La guerra. Investire sulle spine dorsali della società civile che c'è in Russia
Sì, il premio Nobel per la pace 2022 è un messaggio al mondo, ma soprattutto lo è alle società civili di Russia, Bielorussia e Ucraina. Dice qualcosa che in questi mesi dall’inizio dell’aggressione dell’esercito di Vladimir Putin all’Ucraina, è emerso con sempre maggiore chiarezza: la speranza non può che appoggiarsi qui. Su quelle che Dimitri Muratov ha definito, appena qualche giorno fa, le «spine dorsali» della coscienza di un Paese. I luoghi concreti e le vite concrete dove si genera la risposta all’ingiustizia e alla violenza che rifiuta radicalmente entrambe, e lavora con il metodo della nonviolenza per sovvertirle.
Pensiamo alla Russia di oggi, alle giovani generazioni, che hanno voglia di vivere, di costruire, di andare incontro al resto del mondo e di non esercitare in alcun modo il ruolo dell’aggressore. Pensiamo ai “disertori” civili russi che continuano a cercare una strada per non andare a uccidere o a essere uccisi. La scelta di assegnare il Nobel a Memorial, insieme agli attivisti bielorussi e ucraini, e dopo quello a Dmitri Muratov, è un forte segnale di fiducia e di coraggio a quella moltitudine di donne e di giovani che dentro la realtà russa esiste e agisce. La memoria, la storia dei crimini del passato come esplicito monito per il presente è qualcosa che è risuonato in diverse voci proprio recentemente.
Ricordo le parole di Jan Rachinskij in occasione dell’evento “Maratona Gorbaciov” tenutasi il giorno del funerale dell’ex presidente dell’Unione Sovietica mentre davanti al feretro si allungavano file di giovani. Osservò che quelle persone in fila, nate prevalentemente dopo la dissoluzione dell'Urss, rappresentano la speranza del Paese perché se in quella occasione hanno pensato fosse giusto e importante esserci, «questo ci dice che non tutto è perduto». Che l’eredità di quanto fatto da Gorbaciov ha lasciato il segno e rappresenta una speranza per il futuro.
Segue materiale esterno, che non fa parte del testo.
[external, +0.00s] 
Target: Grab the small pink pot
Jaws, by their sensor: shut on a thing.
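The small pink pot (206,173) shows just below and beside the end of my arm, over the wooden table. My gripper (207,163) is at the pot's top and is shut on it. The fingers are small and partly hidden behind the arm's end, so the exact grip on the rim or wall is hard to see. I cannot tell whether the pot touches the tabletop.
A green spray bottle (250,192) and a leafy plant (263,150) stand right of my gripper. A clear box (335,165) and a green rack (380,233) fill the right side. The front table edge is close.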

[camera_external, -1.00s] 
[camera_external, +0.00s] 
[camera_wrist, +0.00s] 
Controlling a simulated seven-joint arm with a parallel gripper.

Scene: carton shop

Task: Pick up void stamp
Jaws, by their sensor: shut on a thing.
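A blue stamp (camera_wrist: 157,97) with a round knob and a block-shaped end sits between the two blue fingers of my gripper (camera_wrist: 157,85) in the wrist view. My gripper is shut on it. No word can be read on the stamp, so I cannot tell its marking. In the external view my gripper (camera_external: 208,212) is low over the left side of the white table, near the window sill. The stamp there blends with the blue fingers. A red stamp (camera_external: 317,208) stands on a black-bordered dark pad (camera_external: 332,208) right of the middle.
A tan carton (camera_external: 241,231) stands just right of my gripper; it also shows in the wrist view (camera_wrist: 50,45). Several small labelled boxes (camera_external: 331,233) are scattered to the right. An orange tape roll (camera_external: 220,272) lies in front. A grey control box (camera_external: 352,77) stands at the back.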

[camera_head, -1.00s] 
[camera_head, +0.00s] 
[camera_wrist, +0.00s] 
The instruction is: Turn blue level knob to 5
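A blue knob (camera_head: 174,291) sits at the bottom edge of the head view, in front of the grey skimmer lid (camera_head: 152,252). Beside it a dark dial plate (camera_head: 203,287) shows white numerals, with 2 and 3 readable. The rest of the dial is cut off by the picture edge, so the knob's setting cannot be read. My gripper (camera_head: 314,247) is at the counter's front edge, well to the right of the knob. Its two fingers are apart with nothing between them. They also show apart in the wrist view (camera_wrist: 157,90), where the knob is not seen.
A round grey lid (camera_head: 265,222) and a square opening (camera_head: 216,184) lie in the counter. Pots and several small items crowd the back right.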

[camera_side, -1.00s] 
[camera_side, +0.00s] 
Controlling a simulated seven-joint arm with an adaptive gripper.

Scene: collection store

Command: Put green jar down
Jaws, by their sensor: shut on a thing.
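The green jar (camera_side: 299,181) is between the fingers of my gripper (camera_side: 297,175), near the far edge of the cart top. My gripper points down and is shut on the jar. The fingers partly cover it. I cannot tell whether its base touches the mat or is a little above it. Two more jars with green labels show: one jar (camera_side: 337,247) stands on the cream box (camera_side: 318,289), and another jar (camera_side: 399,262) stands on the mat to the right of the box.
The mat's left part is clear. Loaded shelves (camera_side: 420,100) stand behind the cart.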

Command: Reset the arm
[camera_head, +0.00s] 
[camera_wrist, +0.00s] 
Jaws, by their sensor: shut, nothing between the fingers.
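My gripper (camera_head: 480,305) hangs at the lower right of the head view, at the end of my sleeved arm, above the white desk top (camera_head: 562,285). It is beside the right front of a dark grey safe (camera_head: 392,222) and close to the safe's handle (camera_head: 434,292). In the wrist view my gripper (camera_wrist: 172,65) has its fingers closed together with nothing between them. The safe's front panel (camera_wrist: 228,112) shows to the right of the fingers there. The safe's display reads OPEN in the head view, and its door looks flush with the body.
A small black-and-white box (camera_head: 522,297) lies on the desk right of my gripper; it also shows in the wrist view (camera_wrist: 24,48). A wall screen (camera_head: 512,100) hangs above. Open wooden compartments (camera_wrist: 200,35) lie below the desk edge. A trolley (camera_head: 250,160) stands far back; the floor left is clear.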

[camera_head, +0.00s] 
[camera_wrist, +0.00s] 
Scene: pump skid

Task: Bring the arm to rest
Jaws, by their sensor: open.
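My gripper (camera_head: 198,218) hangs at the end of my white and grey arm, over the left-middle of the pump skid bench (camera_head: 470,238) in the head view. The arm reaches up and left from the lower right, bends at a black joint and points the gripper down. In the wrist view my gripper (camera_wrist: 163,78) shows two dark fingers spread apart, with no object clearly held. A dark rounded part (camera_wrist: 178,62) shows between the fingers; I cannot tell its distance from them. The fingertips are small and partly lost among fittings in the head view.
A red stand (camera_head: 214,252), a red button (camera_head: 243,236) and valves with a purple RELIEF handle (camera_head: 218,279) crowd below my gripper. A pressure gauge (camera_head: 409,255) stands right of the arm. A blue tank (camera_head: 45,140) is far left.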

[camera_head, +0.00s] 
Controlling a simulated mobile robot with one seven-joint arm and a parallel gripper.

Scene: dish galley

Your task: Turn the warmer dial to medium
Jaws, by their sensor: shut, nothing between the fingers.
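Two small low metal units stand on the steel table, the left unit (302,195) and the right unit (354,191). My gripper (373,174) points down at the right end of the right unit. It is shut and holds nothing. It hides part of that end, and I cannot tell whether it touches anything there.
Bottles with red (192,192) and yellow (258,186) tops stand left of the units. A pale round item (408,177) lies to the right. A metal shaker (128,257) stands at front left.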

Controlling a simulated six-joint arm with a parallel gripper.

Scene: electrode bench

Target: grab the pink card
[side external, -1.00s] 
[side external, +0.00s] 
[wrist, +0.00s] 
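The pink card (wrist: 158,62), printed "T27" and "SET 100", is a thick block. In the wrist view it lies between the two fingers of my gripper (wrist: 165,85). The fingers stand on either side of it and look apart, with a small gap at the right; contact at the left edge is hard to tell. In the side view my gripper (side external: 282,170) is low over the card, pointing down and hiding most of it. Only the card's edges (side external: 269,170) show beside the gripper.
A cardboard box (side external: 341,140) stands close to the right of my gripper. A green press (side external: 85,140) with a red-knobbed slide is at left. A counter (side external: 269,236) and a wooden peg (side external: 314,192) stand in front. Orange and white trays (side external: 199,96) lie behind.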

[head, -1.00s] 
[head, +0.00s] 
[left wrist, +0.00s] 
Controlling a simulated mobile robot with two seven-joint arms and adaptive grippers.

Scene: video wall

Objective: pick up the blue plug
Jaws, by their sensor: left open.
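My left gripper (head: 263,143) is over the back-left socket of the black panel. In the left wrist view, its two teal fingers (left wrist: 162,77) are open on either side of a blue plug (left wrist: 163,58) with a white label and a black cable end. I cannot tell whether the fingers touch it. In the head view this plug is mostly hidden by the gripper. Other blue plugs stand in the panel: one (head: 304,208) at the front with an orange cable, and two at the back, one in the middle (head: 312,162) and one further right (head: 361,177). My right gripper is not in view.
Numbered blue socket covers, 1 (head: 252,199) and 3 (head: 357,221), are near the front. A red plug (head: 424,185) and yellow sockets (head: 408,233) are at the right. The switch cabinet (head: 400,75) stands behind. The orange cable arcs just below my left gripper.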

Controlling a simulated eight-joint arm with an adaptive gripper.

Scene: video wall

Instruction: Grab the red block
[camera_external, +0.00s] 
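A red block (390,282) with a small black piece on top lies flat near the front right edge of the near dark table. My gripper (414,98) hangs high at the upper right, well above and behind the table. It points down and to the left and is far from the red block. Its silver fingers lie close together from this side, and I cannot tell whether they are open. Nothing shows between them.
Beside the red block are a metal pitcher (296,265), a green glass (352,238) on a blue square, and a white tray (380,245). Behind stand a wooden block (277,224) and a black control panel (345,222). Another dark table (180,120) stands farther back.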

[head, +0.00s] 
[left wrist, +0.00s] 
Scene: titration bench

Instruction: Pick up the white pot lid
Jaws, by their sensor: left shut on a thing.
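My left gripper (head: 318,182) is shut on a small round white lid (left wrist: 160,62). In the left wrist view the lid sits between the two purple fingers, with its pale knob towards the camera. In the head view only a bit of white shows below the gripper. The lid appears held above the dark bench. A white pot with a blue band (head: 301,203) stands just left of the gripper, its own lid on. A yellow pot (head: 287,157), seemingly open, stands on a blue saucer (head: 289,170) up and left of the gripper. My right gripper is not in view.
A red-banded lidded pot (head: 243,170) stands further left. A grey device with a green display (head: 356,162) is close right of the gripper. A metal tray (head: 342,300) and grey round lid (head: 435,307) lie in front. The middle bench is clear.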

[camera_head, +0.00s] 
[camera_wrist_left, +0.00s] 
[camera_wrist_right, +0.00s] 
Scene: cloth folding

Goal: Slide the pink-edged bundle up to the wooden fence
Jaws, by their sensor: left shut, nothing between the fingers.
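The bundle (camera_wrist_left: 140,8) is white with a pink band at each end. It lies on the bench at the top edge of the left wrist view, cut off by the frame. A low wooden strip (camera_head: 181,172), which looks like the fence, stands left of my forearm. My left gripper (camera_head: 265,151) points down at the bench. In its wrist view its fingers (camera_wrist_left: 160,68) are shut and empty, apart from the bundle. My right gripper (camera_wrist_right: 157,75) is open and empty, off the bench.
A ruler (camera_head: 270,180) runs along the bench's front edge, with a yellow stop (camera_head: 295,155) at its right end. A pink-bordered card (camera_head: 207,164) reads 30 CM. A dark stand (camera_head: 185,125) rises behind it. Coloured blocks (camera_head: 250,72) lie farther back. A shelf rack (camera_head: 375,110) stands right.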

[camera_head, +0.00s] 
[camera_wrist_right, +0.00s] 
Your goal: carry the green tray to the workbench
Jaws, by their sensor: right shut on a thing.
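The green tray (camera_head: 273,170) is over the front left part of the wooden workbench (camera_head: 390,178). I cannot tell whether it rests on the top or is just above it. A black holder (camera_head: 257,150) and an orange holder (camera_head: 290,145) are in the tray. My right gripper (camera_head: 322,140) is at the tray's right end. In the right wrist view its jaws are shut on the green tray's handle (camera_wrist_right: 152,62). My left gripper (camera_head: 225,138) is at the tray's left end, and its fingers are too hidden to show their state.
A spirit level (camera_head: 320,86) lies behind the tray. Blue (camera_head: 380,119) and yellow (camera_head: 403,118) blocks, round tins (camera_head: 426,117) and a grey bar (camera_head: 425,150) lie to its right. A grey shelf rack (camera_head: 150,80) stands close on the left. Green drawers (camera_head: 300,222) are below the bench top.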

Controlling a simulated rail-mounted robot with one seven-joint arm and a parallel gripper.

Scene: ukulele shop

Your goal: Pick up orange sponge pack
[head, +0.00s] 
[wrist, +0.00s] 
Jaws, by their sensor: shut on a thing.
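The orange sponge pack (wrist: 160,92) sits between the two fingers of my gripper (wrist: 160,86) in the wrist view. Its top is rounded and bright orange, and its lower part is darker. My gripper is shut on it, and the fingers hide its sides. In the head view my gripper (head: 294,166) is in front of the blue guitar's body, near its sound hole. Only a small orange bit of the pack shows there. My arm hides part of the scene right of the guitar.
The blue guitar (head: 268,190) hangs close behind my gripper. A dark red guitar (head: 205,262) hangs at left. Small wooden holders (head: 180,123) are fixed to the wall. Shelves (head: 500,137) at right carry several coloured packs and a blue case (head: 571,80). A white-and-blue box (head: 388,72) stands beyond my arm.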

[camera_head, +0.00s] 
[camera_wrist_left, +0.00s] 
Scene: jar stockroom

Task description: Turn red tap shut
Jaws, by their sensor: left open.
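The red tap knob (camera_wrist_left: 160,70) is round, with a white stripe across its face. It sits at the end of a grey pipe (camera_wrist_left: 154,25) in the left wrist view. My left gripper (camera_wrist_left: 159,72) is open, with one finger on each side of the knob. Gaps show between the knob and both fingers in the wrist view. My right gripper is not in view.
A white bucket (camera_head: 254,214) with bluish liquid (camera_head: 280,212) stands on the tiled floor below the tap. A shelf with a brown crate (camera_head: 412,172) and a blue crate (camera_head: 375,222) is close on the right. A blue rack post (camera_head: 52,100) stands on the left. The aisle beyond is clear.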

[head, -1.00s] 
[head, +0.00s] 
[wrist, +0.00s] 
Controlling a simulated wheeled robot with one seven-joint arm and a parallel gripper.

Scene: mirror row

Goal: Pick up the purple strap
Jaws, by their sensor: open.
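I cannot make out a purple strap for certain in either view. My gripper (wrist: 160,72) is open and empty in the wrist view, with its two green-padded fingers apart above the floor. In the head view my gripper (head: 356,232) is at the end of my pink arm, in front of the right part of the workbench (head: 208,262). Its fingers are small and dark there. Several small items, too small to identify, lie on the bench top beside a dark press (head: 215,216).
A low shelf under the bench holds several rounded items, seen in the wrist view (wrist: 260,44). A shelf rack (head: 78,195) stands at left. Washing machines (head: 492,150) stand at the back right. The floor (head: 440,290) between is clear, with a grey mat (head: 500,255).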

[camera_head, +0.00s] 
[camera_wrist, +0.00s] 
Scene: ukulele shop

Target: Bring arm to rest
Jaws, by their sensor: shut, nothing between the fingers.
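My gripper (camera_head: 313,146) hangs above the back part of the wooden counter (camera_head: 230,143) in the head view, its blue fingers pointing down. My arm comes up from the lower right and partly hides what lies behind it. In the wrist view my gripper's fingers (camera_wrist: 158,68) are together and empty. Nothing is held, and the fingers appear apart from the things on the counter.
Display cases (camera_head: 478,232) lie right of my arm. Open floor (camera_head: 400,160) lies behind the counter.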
Rachinskij aveva iniziato il suo intervento ricordando la repressione e la chiusura di Memorial proprio poco prima del via all’invasione dell’Ucraina, in un contesto che vede soffocata la libertà di espressione. E proprio questo illumina il valore del Nobel attribuito venerdì.
È un premio alle persone che Memorial hanno tenuto caparbiamente in vita in questi anni, anche dopo la chiusura della sede e la cancellazione dal registro decisa da Putin poco prima del 24 febbraio. È un premio a chi ha continuato non solo ad alzare la propria libera voce libera e a scandire un rotondo no alla guerra, ma ha saputo e sa essere credibile riferimento, a differenza del potere costituito, per quei giovani pensanti e coraggiosi e per la società civile tutta. È un premio che diventa anche un investimento di fiducia in quella stessa società civile, seppur fragile e messa spalle al muro e in galera. È un premio più importante di qualunque arma. E dice di un vuoto di investimento nell’altra Russia. Un vuoto che è frutto di ciò che non è stato fatto (o è stato fatto con poca convinzione) in questi mesi di guerra aperta e in questi anni di reciproca ostilità e di reciproci affari tra Russia e Occidente.
È stato un messaggio diretto anche a tutti noi nel giorno dell’anniversario dell’assassinio di Anna Politkovskaja. Quelli che in Russia si oppongono alla guerra e spesso patiscono in solitudine nella disattenzione del mondo – come Alexandra Skochilenko, Maria Ponomarenko e migliaia e migliaia di altri incarcerati – non devono essere dimenticati. Hanno bisogno di tutta la nostra solidarietà e del nostro sostegno. Chi chiede con forza la pace, e si prepara a chiederlo con più forza, sta con loro, dunque lo faccia apertamente anche per loro.